[begin DATA EXTRACT]

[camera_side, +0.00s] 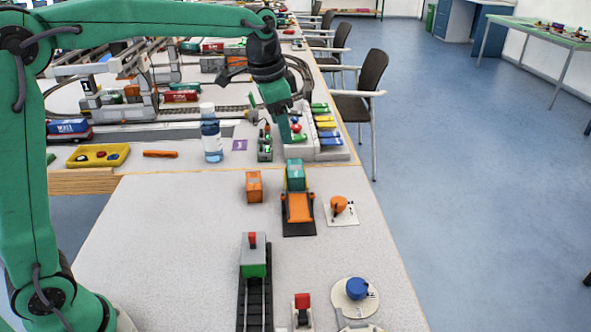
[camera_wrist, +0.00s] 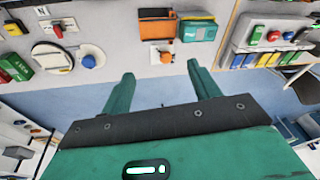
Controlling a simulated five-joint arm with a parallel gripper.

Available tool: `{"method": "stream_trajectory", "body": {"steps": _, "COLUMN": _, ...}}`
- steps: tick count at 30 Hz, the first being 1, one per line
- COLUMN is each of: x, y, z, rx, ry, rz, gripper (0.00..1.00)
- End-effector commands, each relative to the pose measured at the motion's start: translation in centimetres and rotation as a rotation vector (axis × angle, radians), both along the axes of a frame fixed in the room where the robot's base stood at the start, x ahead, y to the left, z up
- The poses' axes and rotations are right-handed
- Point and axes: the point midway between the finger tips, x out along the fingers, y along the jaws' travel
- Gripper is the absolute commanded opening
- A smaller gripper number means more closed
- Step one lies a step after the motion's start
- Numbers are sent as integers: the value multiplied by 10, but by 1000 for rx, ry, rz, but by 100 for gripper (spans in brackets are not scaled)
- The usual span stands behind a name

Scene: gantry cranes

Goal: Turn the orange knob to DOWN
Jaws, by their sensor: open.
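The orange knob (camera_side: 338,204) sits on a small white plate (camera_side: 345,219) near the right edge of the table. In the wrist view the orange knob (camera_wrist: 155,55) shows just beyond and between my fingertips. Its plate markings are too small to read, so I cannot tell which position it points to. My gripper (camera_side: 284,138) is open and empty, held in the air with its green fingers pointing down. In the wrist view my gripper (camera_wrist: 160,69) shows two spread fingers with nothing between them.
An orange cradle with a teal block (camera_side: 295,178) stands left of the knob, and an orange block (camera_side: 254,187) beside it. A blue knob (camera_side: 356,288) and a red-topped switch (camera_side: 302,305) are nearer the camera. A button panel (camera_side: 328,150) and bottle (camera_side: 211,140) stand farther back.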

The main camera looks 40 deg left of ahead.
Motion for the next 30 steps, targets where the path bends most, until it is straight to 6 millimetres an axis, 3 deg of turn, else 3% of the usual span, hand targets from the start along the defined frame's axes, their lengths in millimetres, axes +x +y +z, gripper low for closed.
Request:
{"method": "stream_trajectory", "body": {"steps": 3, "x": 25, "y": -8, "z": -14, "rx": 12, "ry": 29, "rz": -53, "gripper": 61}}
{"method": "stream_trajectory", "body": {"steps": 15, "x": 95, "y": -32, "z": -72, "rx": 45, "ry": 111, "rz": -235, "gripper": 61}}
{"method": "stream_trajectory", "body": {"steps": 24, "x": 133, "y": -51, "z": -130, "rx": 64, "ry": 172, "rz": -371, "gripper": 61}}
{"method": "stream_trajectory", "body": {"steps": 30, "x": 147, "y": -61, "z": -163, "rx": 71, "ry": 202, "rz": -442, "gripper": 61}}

[end DATA EXTRACT]
[begin DATA EXTRACT]

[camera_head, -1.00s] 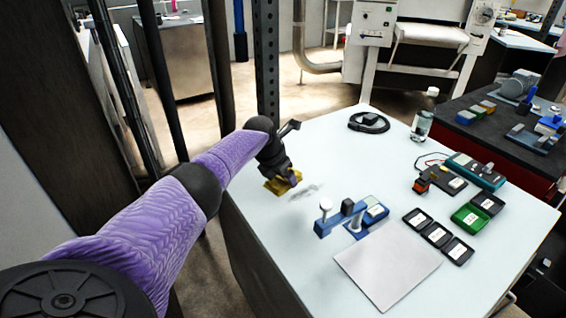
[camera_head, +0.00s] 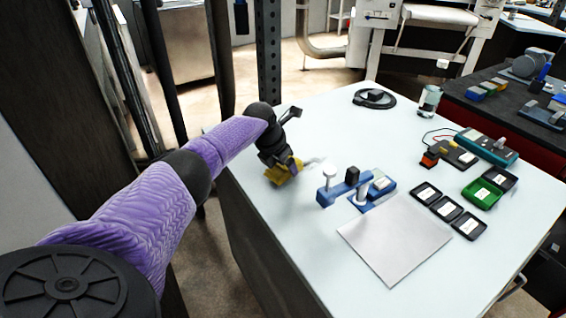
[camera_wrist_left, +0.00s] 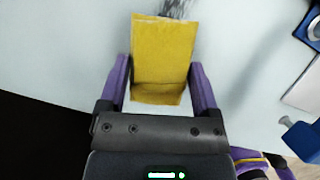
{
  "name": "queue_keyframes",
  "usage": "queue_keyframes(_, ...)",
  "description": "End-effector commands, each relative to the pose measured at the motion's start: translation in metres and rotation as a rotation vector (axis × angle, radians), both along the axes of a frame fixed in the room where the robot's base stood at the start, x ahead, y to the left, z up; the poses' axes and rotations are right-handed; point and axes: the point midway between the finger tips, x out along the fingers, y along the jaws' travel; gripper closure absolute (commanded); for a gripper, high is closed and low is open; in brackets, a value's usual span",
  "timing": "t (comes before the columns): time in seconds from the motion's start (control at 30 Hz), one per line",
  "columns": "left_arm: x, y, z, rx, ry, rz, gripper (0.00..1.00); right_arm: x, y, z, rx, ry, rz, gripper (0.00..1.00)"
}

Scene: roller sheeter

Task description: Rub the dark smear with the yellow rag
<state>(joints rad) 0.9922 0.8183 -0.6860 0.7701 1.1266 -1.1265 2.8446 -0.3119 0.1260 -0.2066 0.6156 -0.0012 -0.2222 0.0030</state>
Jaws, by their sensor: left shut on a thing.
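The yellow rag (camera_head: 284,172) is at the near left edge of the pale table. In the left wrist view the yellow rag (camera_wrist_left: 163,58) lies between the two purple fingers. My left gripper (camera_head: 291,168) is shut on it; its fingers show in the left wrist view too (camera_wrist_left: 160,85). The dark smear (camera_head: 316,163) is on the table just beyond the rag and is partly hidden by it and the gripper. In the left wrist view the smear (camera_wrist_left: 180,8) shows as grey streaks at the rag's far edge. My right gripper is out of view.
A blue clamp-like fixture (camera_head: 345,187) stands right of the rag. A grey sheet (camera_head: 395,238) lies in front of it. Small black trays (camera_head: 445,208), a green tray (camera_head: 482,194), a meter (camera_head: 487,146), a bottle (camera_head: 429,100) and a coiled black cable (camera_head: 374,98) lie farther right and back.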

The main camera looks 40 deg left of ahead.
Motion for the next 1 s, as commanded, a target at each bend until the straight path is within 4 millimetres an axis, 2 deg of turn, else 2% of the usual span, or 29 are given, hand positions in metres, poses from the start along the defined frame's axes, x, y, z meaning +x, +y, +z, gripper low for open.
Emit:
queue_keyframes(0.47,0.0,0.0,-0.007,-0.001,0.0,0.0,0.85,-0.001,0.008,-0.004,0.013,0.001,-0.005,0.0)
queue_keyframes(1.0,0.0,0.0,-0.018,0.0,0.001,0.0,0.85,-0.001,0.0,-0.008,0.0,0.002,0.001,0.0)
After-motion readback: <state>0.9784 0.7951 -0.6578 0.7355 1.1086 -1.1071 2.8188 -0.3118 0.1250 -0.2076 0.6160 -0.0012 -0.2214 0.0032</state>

[end DATA EXTRACT]
[begin DATA EXTRACT]

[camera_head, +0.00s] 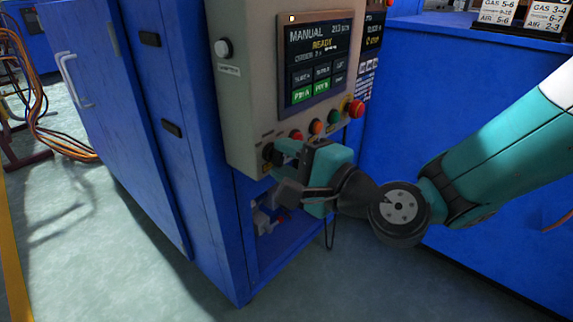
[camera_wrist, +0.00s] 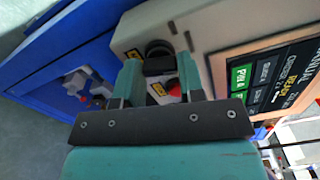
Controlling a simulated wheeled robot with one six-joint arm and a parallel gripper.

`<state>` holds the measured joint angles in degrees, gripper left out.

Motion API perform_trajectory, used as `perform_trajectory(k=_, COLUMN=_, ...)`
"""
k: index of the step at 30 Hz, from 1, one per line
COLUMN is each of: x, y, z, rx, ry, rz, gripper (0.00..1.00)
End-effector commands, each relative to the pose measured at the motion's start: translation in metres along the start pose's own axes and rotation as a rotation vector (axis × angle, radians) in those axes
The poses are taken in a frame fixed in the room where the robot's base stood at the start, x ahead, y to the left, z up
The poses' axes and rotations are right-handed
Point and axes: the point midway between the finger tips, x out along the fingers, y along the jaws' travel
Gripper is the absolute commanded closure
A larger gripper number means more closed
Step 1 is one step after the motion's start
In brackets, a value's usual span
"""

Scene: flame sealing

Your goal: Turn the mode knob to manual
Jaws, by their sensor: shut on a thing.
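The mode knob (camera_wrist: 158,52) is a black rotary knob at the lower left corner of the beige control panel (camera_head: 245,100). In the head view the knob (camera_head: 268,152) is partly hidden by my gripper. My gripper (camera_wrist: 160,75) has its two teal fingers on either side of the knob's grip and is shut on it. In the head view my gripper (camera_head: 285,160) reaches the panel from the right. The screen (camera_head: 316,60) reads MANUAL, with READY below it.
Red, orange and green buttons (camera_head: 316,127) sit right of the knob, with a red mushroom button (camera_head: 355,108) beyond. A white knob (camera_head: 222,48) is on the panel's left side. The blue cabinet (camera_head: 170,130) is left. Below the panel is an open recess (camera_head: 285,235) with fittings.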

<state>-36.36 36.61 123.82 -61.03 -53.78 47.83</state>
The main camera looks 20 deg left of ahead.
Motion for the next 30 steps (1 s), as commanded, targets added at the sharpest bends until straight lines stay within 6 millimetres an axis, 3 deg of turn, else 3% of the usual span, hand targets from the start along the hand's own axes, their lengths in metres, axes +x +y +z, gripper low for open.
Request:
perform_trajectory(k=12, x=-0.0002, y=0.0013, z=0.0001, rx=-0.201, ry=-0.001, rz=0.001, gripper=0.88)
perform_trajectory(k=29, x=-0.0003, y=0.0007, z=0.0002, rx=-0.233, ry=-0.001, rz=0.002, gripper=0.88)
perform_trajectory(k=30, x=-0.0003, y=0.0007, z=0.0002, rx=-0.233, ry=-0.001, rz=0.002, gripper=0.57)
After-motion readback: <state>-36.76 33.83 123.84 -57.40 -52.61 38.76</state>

[end DATA EXTRACT]

THE TASK >> Which lines above run from the one containing "<state>-36.36 36.61 123.82" down to the one containing "Motion for the next 30 steps (1"? Repeat exactly those, both ends included, and nothing else.

EXERCISE RESULT >>
<state>-36.36 36.61 123.82 -61.03 -53.78 47.83</state>
The main camera looks 20 deg left of ahead.
Motion for the next 30 steps (1 s), as commanded, targets added at the sharpest bends until straight lines stay within 6 millimetres an axis, 3 deg of turn, else 3% of the usual span, hand targets from the start along the hand's own axes, their lengths in metres, axes +x +y +z, gripper low for open.

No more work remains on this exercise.